* Start Supplied data *
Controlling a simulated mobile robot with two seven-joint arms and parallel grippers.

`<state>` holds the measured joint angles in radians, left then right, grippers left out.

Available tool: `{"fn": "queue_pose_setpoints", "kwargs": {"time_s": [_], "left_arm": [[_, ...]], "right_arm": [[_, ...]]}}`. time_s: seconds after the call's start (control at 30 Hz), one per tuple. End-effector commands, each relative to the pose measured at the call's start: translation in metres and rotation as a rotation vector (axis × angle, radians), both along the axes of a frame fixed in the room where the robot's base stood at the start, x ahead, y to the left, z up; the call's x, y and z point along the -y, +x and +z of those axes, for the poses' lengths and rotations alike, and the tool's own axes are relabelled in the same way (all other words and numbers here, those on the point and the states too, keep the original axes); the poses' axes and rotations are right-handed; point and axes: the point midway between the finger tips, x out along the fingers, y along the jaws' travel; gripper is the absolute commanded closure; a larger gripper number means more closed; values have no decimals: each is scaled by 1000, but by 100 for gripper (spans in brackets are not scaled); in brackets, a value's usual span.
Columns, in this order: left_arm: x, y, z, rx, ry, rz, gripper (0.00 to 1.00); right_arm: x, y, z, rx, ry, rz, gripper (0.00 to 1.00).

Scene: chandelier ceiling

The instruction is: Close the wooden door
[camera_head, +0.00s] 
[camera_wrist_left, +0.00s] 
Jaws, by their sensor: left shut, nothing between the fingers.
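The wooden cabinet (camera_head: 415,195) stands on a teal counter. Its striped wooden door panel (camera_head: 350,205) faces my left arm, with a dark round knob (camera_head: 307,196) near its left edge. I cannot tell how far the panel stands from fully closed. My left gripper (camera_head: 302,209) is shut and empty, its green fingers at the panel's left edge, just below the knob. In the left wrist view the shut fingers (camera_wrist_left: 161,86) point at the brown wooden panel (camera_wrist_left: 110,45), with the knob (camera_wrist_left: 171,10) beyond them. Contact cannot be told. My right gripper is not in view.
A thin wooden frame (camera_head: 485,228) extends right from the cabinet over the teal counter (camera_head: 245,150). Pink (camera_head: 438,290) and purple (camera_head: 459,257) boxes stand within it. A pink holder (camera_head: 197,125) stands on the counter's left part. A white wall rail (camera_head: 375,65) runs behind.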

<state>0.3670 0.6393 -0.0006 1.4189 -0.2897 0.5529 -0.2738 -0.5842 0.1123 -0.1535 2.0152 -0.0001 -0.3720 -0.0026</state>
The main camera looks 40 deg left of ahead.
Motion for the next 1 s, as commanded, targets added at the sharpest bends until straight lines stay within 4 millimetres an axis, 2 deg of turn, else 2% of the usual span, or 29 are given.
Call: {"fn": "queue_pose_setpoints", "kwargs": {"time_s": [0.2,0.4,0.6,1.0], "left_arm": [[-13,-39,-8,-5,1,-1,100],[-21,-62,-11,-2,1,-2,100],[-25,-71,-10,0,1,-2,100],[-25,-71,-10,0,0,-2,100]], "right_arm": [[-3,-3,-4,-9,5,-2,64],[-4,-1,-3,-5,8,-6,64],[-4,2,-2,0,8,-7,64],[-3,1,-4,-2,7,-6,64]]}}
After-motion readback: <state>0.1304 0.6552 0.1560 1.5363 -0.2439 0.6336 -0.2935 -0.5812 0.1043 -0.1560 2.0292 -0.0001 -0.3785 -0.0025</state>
* End Supplied data *
Exercise aim
Reproduce the data shown above exactly.

Solution to the problem
Controlling a simulated mobile robot with two seven-joint arms and parallel grippers.

`<state>` holds the measured joint angles in radians, left then right, grippers left out.

Available tool: `{"fn": "queue_pose_setpoints", "kwargs": {"time_s": [_], "left_arm": [[_, ...]], "right_arm": [[_, ...]]}}`. time_s: seconds after the call's start (control at 30 Hz), one per tuple. End-effector commands, each relative to the pose measured at the call's start: translation in metres and rotation as a rotation vector (axis × angle, radians), both along the axes of a frame fixed in the room where the robot's base stood at the start, x ahead, y to the left, z up; the call's x, y and z point along the -y, +x and +z of those axes, for the poses' lengths and rotations alike, and the tool's own axes are relabelled in the same way (all other words and numbers here, those on the point and the states too, keep the original axes); the poses' axes and rotations are right-handed; point and axes: the point midway between the finger tips, x out along the fingers, y along the jaws' travel; gripper is the absolute commanded closure; a larger gripper number means more closed; values have no decimals: each is scaled by 1000, but by 100 for gripper (spans in brackets are not scaled); in brackets, a value's usual span.
Columns, in this order: left_arm: x, y, z, rx, ry, rz, gripper (0.00 to 1.00); right_arm: x, y, z, rx, ry, rz, gripper (0.00 to 1.00).

Scene: chandelier ceiling

The instruction is: Close the wooden door
[camera_head, +0.00s] 
[camera_wrist_left, +0.00s] 
Jaws, by their sensor: left shut, nothing between the fingers.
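The wooden cabinet (camera_head: 415,195) stands on a teal counter. Its striped wooden door panel (camera_head: 350,205) faces my left arm, with a dark round knob (camera_head: 307,196) near its left edge. I cannot tell how far the panel stands from fully closed. My left gripper (camera_head: 302,209) is shut and empty, its green fingers at the panel's left edge, just below the knob. In the left wrist view the shut fingers (camera_wrist_left: 161,86) point at the brown wooden panel (camera_wrist_left: 110,45), with the knob (camera_wrist_left: 171,10) beyond them. Contact cannot be told. My right gripper is not in view.
A thin wooden frame (camera_head: 485,228) extends right from the cabinet over the teal counter (camera_head: 245,150). Pink (camera_head: 438,290) and purple (camera_head: 459,257) boxes stand within it. A pink holder (camera_head: 197,125) stands on the counter's left part. A white wall rail (camera_head: 375,65) runs behind.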

<state>0.3670 0.6393 -0.0006 1.4189 -0.2897 0.5529 -0.2738 -0.5842 0.1123 -0.1535 2.0152 -0.0001 -0.3720 -0.0026</state>
The main camera looks 40 deg left of ahead.
Motion for the next 1 s, as commanded, targets added at the sharpest bends until straight lines stay within 4 millimetres an axis, 2 deg of turn, else 2% of the usual span, or 29 are given.
Call: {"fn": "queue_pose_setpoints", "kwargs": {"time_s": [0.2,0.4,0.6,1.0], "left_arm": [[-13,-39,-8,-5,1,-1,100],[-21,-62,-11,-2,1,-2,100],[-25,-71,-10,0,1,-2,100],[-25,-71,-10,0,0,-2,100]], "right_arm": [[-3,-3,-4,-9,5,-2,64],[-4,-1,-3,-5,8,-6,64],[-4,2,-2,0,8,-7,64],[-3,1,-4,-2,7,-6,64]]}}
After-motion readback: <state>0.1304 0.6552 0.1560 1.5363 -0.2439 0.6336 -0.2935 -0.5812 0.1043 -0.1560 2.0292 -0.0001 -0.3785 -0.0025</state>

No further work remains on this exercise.